- **Source data**
(begin)
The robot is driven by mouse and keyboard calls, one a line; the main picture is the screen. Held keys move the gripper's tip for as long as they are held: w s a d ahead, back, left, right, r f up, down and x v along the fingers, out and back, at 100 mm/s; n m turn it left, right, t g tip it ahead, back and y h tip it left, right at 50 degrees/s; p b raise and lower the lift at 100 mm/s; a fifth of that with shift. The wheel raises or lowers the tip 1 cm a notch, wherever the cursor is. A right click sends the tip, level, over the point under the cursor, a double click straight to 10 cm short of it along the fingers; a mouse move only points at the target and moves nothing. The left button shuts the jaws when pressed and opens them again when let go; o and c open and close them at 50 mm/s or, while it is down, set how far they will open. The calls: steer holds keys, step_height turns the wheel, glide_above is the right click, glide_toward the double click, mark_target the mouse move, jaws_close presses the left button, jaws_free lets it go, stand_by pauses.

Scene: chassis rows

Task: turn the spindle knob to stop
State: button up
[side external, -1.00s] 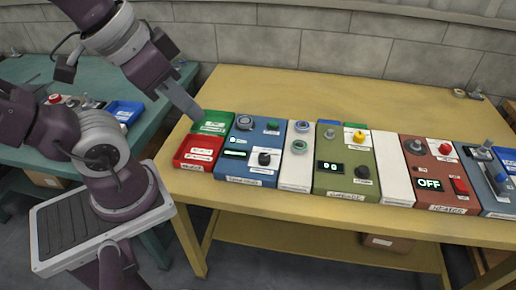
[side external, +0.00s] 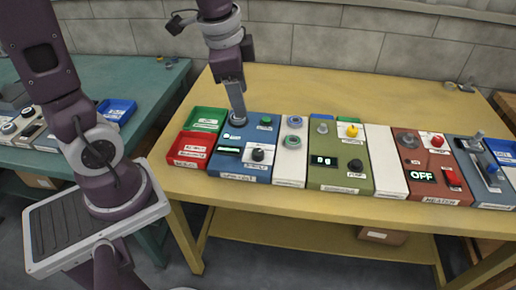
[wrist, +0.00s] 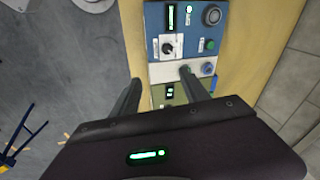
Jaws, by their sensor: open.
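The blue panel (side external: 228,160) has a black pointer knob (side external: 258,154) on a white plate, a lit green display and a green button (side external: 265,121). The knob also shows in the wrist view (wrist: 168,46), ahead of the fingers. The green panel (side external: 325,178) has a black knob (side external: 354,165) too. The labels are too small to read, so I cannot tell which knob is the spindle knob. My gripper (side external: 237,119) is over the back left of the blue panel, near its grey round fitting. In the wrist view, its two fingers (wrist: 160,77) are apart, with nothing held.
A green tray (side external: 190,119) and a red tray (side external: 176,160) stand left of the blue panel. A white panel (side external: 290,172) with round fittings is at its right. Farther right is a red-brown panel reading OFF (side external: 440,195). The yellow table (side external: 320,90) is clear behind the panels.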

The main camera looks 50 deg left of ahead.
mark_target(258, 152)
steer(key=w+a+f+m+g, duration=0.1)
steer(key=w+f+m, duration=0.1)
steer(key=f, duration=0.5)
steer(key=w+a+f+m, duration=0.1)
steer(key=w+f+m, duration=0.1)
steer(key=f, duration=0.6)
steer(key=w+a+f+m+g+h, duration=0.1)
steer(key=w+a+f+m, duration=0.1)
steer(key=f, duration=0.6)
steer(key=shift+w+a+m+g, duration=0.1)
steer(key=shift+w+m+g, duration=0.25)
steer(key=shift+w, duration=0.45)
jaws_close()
(end)
- **Task directions**
Copy each line in full and exactly, omitting any picture.

- **Answer below**
The robot is driven by mouse and keyboard calls, one a line; the main picture is the screen. Held keys move the gripper's tip for as long as they are held: w s a d ahead, back, left, right, r f up, down and x v along the fingers, out and back, at 100 mm/s; n m turn it left, right, t g tip it ahead, back and y h tip it left, right at 50 degrees/s; p b raise and lower the lift at 100 mm/s; a fifth of that with shift. The wheel raises or lowers the tip 1 cm a notch, wherever the cursor is. A right click sends the tip, level, over the point under the cursor, a double click straight to 10 cm short of it along the fingers; a mouse move only points at the target and moves nothing. The left button shuts the jaws when pressed and opens them again when let go; o and c open and close them at 50 mm/s or, while it is down, set how far they will open. The calls: steer holds keys, step_height turns the wheel, glide_above is the right click, glide_toward the double click, mark_target the mouse move, jaws_close presses the left button, jaws_free lets it go, stand_by pauses.

Scene: chassis rows

Task: turn the spindle knob to stop
State: button up
[side external, -1.00s] 
[side external, +0.00s] 
[wrist, +0.00s] 
Jaws, by their sensor: open.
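The blue panel (side external: 228,160) has a black pointer knob (side external: 258,154) on a white plate, a lit green display and a green button (side external: 265,121). The knob also shows in the wrist view (wrist: 168,46), ahead of the fingers. The green panel (side external: 325,178) has a black knob (side external: 354,165) too. The labels are too small to read, so I cannot tell which knob is the spindle knob. My gripper (side external: 237,119) is over the back left of the blue panel, near its grey round fitting. In the wrist view, its two fingers (wrist: 160,77) are apart, with nothing held.
A green tray (side external: 190,119) and a red tray (side external: 176,160) stand left of the blue panel. A white panel (side external: 290,172) with round fittings is at its right. Farther right is a red-brown panel reading OFF (side external: 440,195). The yellow table (side external: 320,90) is clear behind the panels.

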The main camera looks 50 deg left of ahead.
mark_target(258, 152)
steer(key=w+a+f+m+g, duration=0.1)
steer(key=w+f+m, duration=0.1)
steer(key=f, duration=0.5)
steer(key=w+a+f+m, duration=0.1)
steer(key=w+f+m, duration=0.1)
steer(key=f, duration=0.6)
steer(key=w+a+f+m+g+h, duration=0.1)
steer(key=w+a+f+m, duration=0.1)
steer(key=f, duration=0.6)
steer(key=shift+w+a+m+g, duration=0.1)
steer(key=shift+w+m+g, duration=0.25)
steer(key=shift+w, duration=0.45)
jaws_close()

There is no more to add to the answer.